• TASK TO COMPLETE: Print the listing below from its opening line through the line holding "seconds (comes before", both ends included.

Start RECORDED INFORMATION

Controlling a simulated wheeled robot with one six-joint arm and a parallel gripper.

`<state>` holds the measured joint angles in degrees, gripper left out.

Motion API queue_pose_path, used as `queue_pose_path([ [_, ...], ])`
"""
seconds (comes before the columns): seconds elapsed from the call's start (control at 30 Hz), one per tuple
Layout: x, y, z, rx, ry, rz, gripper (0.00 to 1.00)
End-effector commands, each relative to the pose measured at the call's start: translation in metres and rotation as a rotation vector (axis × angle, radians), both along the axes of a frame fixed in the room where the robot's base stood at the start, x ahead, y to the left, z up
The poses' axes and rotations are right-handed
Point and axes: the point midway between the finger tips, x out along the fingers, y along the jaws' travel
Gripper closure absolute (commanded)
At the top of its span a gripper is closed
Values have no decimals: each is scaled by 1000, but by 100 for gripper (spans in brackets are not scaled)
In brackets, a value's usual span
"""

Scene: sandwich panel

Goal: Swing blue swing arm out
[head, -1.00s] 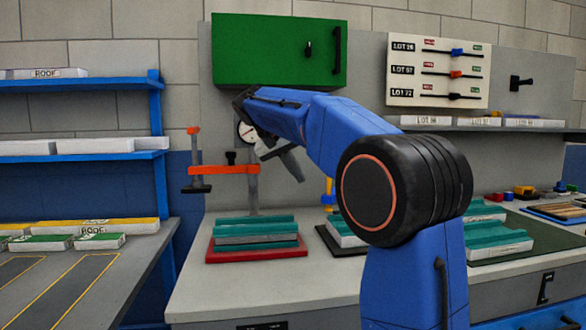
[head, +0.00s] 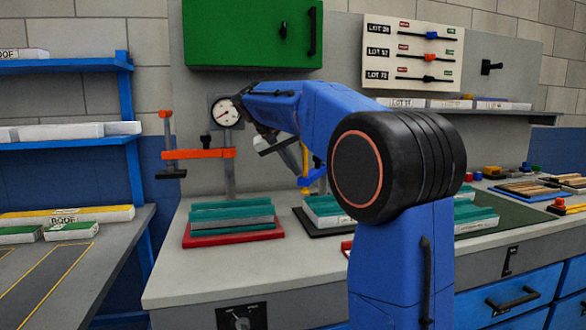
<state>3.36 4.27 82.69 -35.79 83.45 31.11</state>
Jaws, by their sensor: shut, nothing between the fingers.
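The blue swing arm (head: 313,178) shows only in part, low behind my arm, above the middle stack of panels. A yellow piece (head: 304,160) shows beside it, and the rest is hidden by my blue arm. My gripper (head: 278,147) is shut and empty. It hangs from my wrist just left of the blue swing arm in the picture, and my own arm partly covers it. I cannot tell whether it touches the swing arm.
An orange swing arm (head: 200,154) with a clamp stands left, near a round gauge (head: 224,112). Below it, a red tray (head: 234,239) holds teal and grey panels. A dark mat (head: 312,229) bears more panels. A green cabinet (head: 250,35) hangs above. The bench front is clear.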

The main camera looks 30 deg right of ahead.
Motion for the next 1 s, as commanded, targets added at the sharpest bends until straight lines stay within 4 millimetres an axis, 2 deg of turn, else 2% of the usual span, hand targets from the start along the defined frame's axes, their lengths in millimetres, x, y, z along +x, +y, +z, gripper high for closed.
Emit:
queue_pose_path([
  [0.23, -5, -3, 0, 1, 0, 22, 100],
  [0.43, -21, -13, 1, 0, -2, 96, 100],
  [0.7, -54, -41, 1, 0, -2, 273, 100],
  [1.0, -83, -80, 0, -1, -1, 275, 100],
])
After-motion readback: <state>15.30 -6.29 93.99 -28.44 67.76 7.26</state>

End RECORDED INFORMATION

• EXERCISE RESPONSE:
Controlling a simulated wheeled robot with one six-joint arm and a parallel gripper.

`<state>` holds the measured joint angles in degrees, gripper left out.

Motion API queue_pose_path, used as `queue_pose_path([ [_, ...], ])`
"""
seconds (comes before the columns): seconds elapsed from the call's start (control at 30 Hz), one per tuple

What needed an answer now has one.